BESIII Experiment Observed the New Evidence of Proton-antiproton Bound State


In the universe, proton is one of the fundamental particles that make up the atomic nucleus, while the antiproton is the antimatter counterpart of proton, having the same mass but with opposite charge. When a proton annihilates with an antiproton.  A large amount of energy will be produced. However, some of theorists predicted that proton and antiproton can combine through strong interaction forming a short-lived state known as proton-antiproton bound state.

The search for new types of hadronic states, such as nucleon-antinucleon bound states, is an important goal in high-energy physics experiments. Even before the birth of Quark Model, the renowned physicists Prof. Enrico Fermi and Prof. Chen-Ning Yang suggested the possible existence of nucleon-antinucleon bound states.

There is an accumulation of evidence for anomalous behavior near the proton-antiproton mass threshold, e.g., J/ψ radiative decays and the proton’s effective form factor determined from e+e-→p`p, exhibiting a narrow peak or a very steep falloff around the p`p mass threshold, which inspired many speculations and renewed the interests on the nucleon-antinucleon bound state.


Fig. 1: A portrait of nucleon-antinucleon bound state

In 2013, BESIII experiment, while studying the process of J/ψ particle decaying into a photon and six π mesons, first discovered a new resonance structure X(1840). Its mass is quite close the proton-antiproton mass threshold, but slightly below that threshold. The further investigation on this resonant structure is crucial to understanding its nature. At present, BESIII experiment has collected 10 billion J/ψ events, which is 50 times larger than the subdata sample used in the previous measurement, offering a unique opportunity for exploration of the line shape of X(1840).

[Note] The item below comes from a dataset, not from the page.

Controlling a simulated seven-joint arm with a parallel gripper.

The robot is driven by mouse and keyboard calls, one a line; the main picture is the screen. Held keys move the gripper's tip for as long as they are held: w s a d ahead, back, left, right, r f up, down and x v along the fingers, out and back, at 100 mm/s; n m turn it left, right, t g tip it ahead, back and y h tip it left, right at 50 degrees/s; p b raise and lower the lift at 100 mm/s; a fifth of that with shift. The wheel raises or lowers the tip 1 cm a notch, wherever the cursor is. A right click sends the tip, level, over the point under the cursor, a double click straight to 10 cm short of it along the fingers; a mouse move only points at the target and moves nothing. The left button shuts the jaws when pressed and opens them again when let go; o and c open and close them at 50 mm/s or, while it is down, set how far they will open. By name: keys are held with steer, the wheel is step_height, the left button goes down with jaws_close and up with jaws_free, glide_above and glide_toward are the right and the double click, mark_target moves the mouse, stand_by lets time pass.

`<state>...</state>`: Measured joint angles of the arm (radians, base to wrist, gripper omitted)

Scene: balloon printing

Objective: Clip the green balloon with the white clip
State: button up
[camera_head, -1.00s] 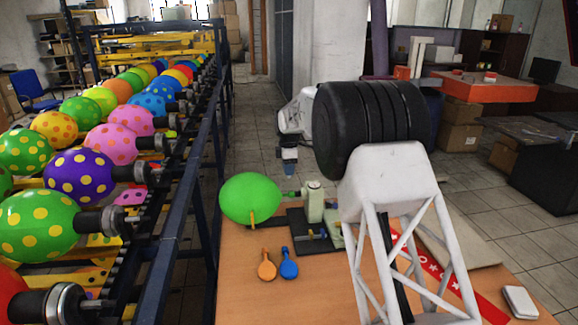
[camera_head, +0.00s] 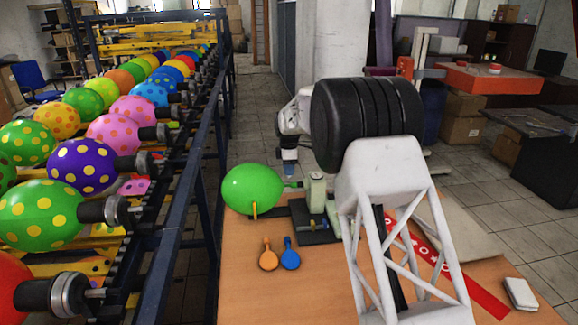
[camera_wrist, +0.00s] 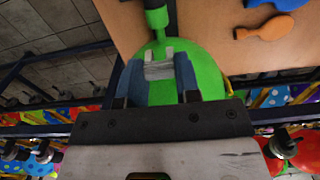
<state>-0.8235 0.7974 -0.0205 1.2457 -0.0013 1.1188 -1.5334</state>
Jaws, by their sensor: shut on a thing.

Recently, BESIII experiment has observed for the first time an anomalous structure in the 3(π+π-) mass spectrum. The study revealed that this anomalous structure is formed by the superposition of two resonant structures. In addition to the already discovered X(1840), there is a new resonant structure, named X(1880), with a mass and width of 1882.1±1.7±0.7 MeV/c2 and 30.7±5.5±2.4 MeV, respectively, with a statistical significance exceeding 10 standard deviations. The mass of this new resonant structure is slightly heavier than the sum of a proton and an antiproton, and its properties are very similar to a proton-antiproton bound state, providing new experimental evidence for the existence of proton-antiproton bound states. After publishing on April 9th, 2024, in "Physical Review Letters" [Phys. Rev. Lett. 132,151901 (2024)], this observation was selected as "Featured in Physics", and was also reported as news by the American Physical Society with a title of "Evidence of a new subatomic particle".